OPINION
Before BARNES and HUFSTEDLER, Circuit Judges, and SKOPIL,* District Judge. SKOPIL, District Judge:Attorney Richard A. Perkins represented Ed Kerr, a union member, in four related actions brought against the Screen Extras Guild, Inc. and certain of *69its officers for activities prohibited by the Labor-Management Reporting and Disclosure Act of 1959 (LMRDA), 29 U.S.C. § 401 et seq. The first two actions were eventually resolved in favor of Kerr. Kerr v. Shanks, 466 F.2d 1271 (9th Cir. 1972). On remand to the district court, Perkins was awarded attorney’s fees of $20,000 for his efforts in the two cases.
This consolidated appeal involves the award of attorney’s fees in the third and fourth actions brought on behalf of Kerr (herein denominated the First and Second Disciplinary Cases). Both actions arose from attempts by the Guild to discipline Kerr for having supplied information to the Daily Variety, a motion picture industry trade publication, that the Guild had been found in violation of the LMRDA. In No. 74-1355, Perkins claims that the award of only $6,000 in attorney’s fees in the First Disciplinary Case constitutes an abuse of discretion. In No. 74-2034, Perkins appeals from the denial of attorney’s fees in the Second Disciplinary Case.
No. 74-1355 (FIRST DISCIPLINARY CASE)
The First Disciplinary Case involved the Guild’s attempt to discipline Kerr in his status as a union member. At the hearing on Kerr’s motion for a preliminary injunction, counsel for the Guild assured the district court that the Guild would take no further action to interfere with Kerr’s union membership rights.

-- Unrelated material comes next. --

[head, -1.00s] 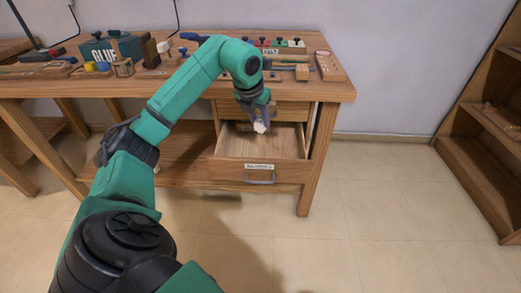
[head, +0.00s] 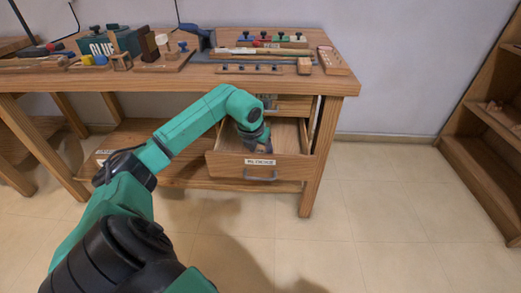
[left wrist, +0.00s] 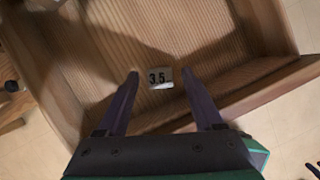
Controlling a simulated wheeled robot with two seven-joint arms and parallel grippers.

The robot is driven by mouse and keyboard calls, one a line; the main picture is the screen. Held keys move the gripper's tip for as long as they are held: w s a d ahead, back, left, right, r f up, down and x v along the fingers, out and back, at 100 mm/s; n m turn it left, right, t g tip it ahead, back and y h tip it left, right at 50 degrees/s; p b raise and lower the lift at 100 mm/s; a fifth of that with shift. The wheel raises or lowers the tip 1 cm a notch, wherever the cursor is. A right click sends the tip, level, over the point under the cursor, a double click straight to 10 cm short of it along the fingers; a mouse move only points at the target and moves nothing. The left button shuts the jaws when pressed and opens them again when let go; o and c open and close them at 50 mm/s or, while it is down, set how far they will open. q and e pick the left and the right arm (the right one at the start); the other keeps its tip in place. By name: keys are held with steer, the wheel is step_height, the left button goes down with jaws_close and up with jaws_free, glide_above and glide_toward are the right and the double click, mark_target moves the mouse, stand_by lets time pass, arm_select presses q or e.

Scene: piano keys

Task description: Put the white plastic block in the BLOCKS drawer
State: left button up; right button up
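The white block (left wrist: 160,78) is marked 3.5 and shows in the left wrist view, down inside the open drawer, close to its front wall. My left gripper (left wrist: 161,74) has its fingers apart on either side of the block, with a visible gap at each side. In the head view my left gripper (head: 259,146) reaches down into the open drawer (head: 225,168), and the block is hidden there. The drawer's front label is too small to read surely.
The workbench top (head: 200,79) above the drawer holds a GLUE box (head: 105,47), a row of colored knobs (head: 270,40) and several wooden pieces. A shelf unit (head: 480,150) stands at the far right. The floor between is clear.

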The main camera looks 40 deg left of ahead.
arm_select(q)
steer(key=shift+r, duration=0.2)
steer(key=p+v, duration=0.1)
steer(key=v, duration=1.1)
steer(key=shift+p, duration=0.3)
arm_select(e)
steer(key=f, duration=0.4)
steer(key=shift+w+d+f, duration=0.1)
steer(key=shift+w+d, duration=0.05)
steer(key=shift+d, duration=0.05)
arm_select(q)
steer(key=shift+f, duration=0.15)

The court then ordered the action dismissed as moot, except for the issue of the award of litigation expenses to Kerr. Subsequently, the district court denied any award.
On appeal, however, we held that the action was not moot and further held that the LMRDA permits the recovery of litigation expenses, including reasonable attorney’s fees, in suits brought under 29 U.S.C. §§ 412 and 529. Kerr v. Screen Extras Guild, Inc., 466 F.2d 1267 (9th Cir. 1972), cert. denied, 412 U.S. 918, 93 S.Ct. 2730, 37 L.Ed.2d 144 (1973). The case was remanded to the district court, which was ordered to exercise its discretion to determine whether Kerr was entitled to recover his litigation expenses. After remand, Perkins was granted leave to withdraw as Kerr’s counsel and prosecute his own application for the allowance of attorney’s fees.
In support of his claim for attorney’s fees, Perkins submitted the following evidence: a detailed list of services performed and results achieved, a conservative estimate that he had spent 125 hours on the case, a summary of his education and experience, information on attorney’s fees paid by the Guild to its attorneys, expert testimony that a fee of $12,000 to $15,000 would be reasonable, and his own opinion that his services were worth $12,500. The Guild argued that a fee of $50 per hour is reasonable in such cases. Additionally, the Guild pointed out that Perkins had already received $20,000 in attorney’s fees in prior related cases and that the treasury of the Guild, a relatively small union, had already been depleted by payments made to Perkins and the Guild’s own attorneys.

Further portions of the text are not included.